Ich musste mir also erstmal einen Plan machen, all diese Punkte abzuarbeiten. Teils mit Argumenten (irgendwann gibt sie auf und vertraut mir), teils mit technischen Lösungen. Da technische Lösungen leichter sind, habe ich erstmal ein Kinderfahrrad aus dem Familienbesitz an Michis Körpergröße angepasst. Michi ist 158 cm groß. Gut. Das Argument “Ich habe kein Fahrrad” war damit beseitigt. Dann ging es weiter mit den Überredungskünsten:
- in Regelmäßigen Abständen Youtube-Links vom Rennsteig schicken. Check.

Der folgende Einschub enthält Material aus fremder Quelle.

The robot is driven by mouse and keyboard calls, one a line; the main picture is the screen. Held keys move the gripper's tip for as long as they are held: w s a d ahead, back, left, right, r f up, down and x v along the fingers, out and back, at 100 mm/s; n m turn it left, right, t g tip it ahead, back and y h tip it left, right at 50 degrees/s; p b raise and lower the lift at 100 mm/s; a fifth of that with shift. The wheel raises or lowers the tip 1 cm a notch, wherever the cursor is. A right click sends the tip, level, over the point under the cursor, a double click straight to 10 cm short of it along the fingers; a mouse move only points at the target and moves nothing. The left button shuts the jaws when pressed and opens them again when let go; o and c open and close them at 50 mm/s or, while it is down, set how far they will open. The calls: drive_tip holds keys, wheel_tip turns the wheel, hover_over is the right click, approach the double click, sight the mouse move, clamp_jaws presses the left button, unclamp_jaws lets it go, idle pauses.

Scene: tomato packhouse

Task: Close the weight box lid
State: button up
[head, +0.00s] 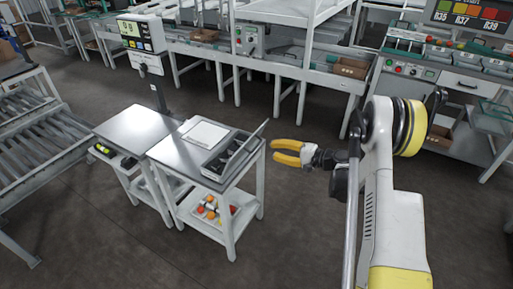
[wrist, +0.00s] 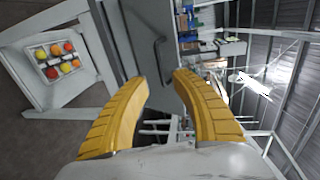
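The weight box (head: 213,167) is a dark grey case on the right-hand small table, with dark compartments inside. Its lid (head: 248,147) stands up, tilted, along the box's right side. My gripper (head: 273,152) is just right of the lid at about its height, with yellow fingers apart and nothing between them. In the wrist view my gripper (wrist: 161,77) is open, and a grey panel with a dark handle, seemingly the lid (wrist: 143,30), lies beyond the fingertips. I cannot tell whether a finger touches it.
A white flat plate (head: 203,133) lies beside the box. A tray of tomatoes (head: 213,211) sits on the shelf below. A scale table (head: 137,127) with a display stands at left, beside a roller conveyor (head: 38,140). Floor right of the table is clear.

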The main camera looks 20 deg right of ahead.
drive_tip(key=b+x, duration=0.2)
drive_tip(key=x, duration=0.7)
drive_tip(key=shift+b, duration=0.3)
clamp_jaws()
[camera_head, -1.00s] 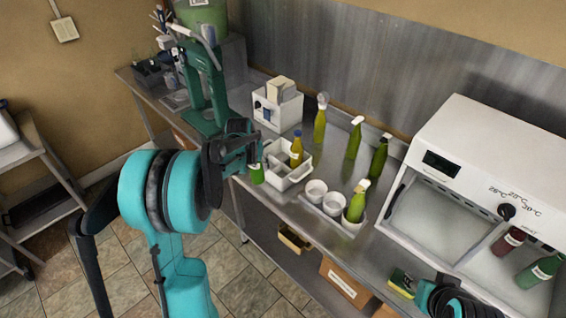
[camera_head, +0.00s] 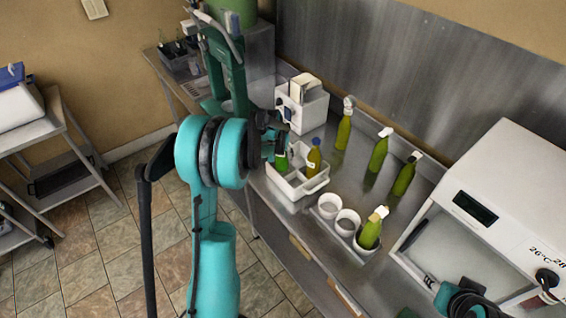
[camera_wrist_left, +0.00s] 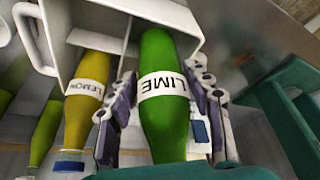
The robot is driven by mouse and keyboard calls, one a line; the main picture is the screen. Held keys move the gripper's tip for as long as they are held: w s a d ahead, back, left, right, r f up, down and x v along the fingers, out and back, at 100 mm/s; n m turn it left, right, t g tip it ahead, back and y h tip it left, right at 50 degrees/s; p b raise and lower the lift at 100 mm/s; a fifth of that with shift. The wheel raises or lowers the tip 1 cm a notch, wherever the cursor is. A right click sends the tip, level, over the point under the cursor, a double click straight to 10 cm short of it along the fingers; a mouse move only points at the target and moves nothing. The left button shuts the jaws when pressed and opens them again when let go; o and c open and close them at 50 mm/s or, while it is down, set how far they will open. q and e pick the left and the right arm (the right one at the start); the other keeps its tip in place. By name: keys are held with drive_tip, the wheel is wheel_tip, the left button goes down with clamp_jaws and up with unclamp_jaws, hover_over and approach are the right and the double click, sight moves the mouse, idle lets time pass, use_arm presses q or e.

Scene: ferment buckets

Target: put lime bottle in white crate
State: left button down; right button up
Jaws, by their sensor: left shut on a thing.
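My left gripper (camera_head: 274,148) is shut on the green lime bottle (camera_head: 281,162). In the left wrist view, the lime bottle (camera_wrist_left: 163,125) stands between both fingers, its white LIME label showing. The white crate (camera_head: 289,190) is on the steel counter, and the bottle is at its left part, beside the yellow lemon bottle (camera_head: 314,160). The lemon bottle (camera_wrist_left: 86,98) also shows in the wrist view, left of the fingers. The lime bottle's lower end is at the crate's compartment; whether it touches the floor is hidden.
White cups (camera_head: 347,222) stand right of the crate, one holding a green bottle (camera_head: 371,230). Several green bottles (camera_head: 378,152) stand behind. A white box (camera_head: 302,105) is at the back, and a white incubator (camera_head: 480,200) at the right.

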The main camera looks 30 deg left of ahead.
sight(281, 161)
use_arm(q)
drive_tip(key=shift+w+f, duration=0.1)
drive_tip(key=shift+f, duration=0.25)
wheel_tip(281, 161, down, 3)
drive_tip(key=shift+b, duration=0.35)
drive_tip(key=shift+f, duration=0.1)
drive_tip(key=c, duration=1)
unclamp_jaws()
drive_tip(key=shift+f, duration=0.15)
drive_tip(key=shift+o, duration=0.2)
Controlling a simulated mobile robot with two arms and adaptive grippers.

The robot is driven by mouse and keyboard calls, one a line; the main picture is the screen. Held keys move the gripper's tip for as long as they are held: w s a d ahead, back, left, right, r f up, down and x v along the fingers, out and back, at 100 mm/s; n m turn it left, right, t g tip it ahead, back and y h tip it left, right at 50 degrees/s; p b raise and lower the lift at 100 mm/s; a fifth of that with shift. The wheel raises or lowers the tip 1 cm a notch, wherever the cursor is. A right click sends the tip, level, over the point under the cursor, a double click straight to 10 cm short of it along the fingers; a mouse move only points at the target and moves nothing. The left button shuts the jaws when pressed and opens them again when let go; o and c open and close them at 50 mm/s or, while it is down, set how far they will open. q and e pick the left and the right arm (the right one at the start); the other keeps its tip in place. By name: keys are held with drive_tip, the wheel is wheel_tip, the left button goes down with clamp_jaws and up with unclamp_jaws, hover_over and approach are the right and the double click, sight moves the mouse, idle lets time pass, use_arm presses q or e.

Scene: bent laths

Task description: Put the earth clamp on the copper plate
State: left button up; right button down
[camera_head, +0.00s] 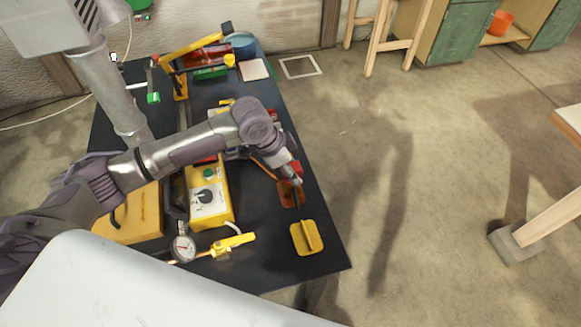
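The copper plate (288,196) is a small orange-brown sheet near the right edge of the dark table. My left gripper (293,178) is over the far end of the plate, its arm reaching across the table from the left. A small red part (294,168), possibly the earth clamp, shows right at the fingers. It is too small and covered to tell whether the fingers are shut on it, or whether it touches the plate. My right gripper is not in view.
On the dark table (275,272) stand a yellow box with a dial (208,202), a pressure gauge (183,248), a yellow-handled tool (233,243) and a yellow block with a raised grip (306,238). A blue tub (242,44) is at the far end.

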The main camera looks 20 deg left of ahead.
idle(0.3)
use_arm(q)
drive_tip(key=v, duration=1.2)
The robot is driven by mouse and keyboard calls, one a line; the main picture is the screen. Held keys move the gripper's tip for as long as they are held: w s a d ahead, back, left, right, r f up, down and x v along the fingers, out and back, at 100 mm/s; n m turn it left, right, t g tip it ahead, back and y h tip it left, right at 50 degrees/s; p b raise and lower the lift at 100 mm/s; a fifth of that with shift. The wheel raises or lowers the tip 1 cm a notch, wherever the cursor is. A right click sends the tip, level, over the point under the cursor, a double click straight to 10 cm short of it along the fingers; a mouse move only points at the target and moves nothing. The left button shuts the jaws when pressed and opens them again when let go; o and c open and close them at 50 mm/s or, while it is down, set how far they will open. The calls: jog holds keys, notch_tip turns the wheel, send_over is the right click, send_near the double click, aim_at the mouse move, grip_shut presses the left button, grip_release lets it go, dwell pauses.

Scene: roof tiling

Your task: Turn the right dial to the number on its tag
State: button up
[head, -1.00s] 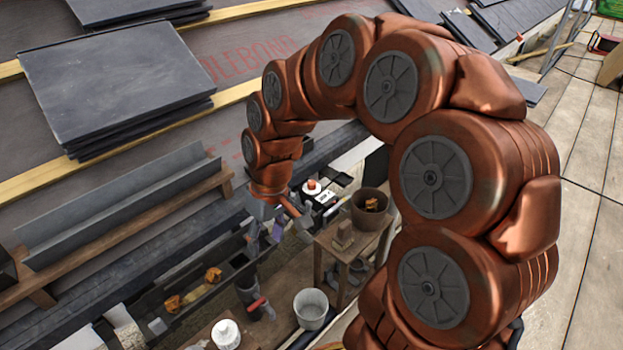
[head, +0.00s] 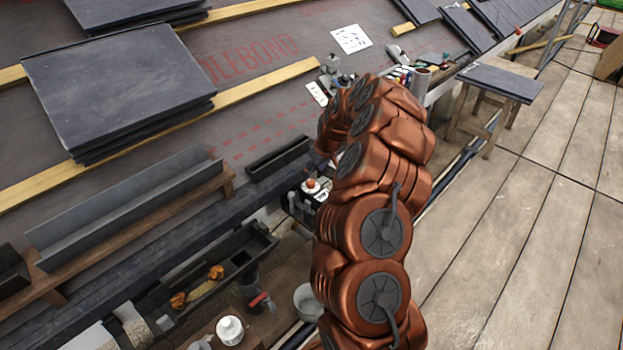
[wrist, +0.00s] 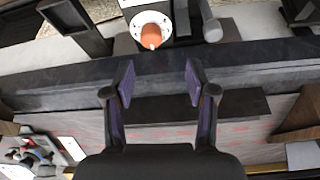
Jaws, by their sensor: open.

- Glaubhaft die richtige Dosis Vorfreude versprühen, ohne Zugzwang zu generieren. Check.
- Packlisten-Abstimmung. Check.
- Rahmenbedingungen klären: Erlebnis vor Ergebnis. Check.
- Befürchtungen ausräumen, weil ich verantwortungsbewusst bin und mir klar ist, dass das nicht jeder einfach mal so mitmacht. Und das war der wichtigste Punkt.
Der Tag rückte näher und ich glaube, wir haben uns beide in Wahrheit schon richtig darauf gefreut und waren beide sehr aufgeregt…
Gegen Christians Überredungskünste hatte ich ja noch nie Viel entgegen zu setzen. Dass wir so am Ende mal bei Temperaturen knapp über 0° am Rennsteig landen – ich voller Matsch und er überladen mit Gepäck – hätte ich nicht ahnen können. Doch Eines muss man ihm lassen: Schlecht war bislang keine Idee, zu der ich überredet wurde.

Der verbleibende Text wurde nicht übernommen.